# WHAT YOU HAVE TO DO:
The entries below contain a line with "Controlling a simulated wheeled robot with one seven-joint" and a line with "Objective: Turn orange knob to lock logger". Quote exactly those two lines and all lines between them.

# SUPPLIED RECORDS:
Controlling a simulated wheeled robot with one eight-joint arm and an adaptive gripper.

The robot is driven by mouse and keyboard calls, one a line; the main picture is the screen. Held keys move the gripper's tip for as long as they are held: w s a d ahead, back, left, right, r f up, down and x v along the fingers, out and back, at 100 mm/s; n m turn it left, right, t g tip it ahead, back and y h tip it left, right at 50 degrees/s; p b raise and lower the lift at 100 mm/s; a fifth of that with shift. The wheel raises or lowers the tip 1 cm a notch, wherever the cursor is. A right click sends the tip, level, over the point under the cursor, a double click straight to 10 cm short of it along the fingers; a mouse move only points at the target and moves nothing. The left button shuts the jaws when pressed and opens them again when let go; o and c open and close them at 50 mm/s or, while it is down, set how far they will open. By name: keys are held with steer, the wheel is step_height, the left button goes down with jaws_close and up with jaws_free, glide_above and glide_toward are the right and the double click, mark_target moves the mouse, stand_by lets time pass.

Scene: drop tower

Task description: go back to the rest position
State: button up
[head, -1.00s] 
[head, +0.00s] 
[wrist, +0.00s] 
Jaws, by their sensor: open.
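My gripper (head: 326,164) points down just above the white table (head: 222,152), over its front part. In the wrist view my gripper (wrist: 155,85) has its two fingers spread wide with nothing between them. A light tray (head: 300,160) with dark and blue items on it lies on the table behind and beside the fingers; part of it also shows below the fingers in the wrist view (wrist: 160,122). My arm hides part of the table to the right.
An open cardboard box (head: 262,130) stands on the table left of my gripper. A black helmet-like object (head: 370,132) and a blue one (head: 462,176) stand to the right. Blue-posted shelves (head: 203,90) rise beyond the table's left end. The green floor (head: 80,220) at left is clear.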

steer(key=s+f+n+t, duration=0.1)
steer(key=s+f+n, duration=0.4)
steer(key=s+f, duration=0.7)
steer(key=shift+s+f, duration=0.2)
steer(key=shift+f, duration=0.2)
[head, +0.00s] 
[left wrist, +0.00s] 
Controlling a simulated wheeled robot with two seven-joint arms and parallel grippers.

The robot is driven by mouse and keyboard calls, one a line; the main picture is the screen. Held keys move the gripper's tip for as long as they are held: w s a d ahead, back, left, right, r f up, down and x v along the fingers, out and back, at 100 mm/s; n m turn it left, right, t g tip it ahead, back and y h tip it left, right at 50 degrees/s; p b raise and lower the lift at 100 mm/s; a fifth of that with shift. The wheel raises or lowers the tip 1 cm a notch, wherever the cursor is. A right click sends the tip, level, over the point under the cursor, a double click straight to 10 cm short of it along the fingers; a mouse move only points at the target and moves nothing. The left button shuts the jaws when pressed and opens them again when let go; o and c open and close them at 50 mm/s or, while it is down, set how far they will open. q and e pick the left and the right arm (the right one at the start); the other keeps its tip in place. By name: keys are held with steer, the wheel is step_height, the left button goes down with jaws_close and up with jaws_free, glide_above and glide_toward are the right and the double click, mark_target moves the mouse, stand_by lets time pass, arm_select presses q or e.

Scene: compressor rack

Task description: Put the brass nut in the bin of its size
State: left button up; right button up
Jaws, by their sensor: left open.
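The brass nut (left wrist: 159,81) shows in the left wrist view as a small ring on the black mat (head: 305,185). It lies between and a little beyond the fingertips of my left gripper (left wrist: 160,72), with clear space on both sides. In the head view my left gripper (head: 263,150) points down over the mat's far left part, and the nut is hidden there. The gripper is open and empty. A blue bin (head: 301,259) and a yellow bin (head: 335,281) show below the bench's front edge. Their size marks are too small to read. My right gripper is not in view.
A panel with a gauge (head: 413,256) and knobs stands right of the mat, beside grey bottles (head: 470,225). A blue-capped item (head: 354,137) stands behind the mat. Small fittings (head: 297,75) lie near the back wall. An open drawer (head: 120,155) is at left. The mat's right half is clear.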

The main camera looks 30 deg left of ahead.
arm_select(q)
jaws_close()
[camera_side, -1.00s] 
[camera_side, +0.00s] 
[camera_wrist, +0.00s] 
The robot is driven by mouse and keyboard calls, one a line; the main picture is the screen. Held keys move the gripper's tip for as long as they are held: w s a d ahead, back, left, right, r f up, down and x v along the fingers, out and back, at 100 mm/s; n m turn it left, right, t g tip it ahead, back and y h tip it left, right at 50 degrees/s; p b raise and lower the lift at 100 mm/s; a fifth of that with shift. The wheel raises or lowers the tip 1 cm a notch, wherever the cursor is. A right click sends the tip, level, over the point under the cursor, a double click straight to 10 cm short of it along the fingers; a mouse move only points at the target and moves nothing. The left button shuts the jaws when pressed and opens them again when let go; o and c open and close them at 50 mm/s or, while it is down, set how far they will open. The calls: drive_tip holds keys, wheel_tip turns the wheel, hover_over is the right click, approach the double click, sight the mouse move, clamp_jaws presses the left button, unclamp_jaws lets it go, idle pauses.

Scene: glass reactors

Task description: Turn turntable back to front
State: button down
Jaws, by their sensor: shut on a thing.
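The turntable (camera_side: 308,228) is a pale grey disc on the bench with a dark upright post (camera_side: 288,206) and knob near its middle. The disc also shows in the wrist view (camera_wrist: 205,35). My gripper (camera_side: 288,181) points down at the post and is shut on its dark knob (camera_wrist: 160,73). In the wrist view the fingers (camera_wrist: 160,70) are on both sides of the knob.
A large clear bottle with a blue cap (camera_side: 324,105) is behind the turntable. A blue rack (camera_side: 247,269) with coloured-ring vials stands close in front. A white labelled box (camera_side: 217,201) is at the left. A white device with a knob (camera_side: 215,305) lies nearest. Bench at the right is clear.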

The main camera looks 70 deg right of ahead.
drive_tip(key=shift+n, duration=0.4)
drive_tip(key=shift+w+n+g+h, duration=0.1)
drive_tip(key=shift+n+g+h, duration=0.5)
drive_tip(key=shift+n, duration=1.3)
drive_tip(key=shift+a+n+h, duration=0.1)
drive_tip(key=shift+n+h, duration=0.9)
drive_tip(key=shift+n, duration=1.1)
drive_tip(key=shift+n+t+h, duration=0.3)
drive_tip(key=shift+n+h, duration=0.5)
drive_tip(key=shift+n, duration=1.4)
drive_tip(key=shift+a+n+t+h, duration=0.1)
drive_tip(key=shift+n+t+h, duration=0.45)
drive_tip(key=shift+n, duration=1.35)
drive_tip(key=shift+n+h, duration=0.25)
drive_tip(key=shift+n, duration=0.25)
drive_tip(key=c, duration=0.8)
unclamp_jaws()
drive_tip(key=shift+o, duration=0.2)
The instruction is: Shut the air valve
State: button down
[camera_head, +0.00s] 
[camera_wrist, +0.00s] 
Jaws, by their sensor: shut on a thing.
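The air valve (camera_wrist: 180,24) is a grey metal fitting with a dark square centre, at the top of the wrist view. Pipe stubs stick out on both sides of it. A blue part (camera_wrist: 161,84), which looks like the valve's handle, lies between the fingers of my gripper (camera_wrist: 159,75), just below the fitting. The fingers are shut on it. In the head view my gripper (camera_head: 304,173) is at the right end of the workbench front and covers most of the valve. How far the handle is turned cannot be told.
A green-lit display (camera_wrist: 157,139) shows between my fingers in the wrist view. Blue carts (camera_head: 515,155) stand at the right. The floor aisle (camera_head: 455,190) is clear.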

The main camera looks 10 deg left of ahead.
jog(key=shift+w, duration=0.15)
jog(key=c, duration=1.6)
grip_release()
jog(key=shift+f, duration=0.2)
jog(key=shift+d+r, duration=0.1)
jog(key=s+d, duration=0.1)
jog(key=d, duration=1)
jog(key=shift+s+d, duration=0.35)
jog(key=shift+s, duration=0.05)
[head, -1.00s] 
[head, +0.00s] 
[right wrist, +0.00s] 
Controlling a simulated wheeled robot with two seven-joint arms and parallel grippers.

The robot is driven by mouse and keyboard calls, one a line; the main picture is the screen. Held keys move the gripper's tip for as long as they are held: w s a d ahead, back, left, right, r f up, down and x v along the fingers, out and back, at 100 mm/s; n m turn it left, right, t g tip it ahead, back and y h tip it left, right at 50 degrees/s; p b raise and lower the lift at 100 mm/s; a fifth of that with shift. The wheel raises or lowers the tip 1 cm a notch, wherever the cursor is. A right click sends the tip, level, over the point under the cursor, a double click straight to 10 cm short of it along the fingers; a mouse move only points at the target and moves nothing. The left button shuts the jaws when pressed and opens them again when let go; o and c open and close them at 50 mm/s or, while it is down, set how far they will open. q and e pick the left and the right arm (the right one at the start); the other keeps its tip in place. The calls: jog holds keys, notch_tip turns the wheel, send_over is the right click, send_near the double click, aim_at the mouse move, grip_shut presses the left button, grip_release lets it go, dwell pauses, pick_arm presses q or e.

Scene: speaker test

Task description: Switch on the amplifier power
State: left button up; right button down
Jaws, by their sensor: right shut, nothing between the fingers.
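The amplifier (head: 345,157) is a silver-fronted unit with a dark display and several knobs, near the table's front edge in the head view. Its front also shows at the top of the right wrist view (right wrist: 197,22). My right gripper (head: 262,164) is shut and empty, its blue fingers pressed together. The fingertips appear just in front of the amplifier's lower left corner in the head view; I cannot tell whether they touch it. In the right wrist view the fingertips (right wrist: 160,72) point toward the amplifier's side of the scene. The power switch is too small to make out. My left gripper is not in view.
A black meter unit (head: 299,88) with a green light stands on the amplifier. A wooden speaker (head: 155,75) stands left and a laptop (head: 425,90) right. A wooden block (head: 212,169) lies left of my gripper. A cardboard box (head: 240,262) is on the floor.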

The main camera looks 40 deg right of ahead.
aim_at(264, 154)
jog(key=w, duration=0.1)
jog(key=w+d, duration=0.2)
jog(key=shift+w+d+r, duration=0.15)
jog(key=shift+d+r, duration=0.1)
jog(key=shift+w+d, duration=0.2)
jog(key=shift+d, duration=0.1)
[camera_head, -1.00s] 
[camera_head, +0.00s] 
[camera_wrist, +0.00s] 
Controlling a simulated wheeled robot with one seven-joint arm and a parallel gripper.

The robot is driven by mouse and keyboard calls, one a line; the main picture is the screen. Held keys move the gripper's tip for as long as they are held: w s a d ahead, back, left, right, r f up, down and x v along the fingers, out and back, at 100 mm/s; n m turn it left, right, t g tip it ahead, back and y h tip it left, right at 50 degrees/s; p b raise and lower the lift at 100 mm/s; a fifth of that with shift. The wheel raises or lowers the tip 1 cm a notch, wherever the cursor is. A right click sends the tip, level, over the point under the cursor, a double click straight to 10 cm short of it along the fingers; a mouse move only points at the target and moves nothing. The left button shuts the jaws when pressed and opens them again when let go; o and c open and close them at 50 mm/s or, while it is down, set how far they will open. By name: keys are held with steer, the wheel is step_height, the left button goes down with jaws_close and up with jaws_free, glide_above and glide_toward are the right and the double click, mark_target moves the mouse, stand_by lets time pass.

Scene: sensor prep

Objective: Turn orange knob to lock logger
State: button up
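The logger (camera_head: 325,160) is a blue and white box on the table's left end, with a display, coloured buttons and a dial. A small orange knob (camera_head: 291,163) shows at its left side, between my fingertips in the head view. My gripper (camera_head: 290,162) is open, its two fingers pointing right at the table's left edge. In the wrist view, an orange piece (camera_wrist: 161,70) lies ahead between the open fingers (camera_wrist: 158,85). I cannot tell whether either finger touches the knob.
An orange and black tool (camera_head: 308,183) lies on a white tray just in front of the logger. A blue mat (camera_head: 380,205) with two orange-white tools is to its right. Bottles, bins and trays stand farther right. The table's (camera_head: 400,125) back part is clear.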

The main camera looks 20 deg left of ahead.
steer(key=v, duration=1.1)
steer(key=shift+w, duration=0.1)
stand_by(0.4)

# TASK RESULT:
Controlling a simulated wheeled robot with one seven-joint arm and a parallel gripper.

The robot is driven by mouse and keyboard calls, one a line; the main picture is the screen. Held keys move the gripper's tip for as long as they are held: w s a d ahead, back, left, right, r f up, down and x v along the fingers, out and back, at 100 mm/s; n m turn it left, right, t g tip it ahead, back and y h tip it left, right at 50 degrees/s; p b raise and lower the lift at 100 mm/s; a fifth of that with shift. The wheel raises or lowers the tip 1 cm a notch, wherever the cursor is. A right click sends the tip, level, over the point under the cursor, a double click straight to 10 cm short of it along the fingers; a mouse move only points at the target and moves nothing. The left button shuts the jaws when pressed and opens them again when let go; o and c open and close them at 50 mm/s or, while it is down, set how far they will open. By name: keys are held with steer, the wheel is step_height, the left button goes down with jaws_close and up with jaws_free, glide_above and glide_toward are the right and the double click, mark_target moves the mouse, stand_by lets time pass.

Scene: sensor prep

Objective: Turn orange knob to lock logger

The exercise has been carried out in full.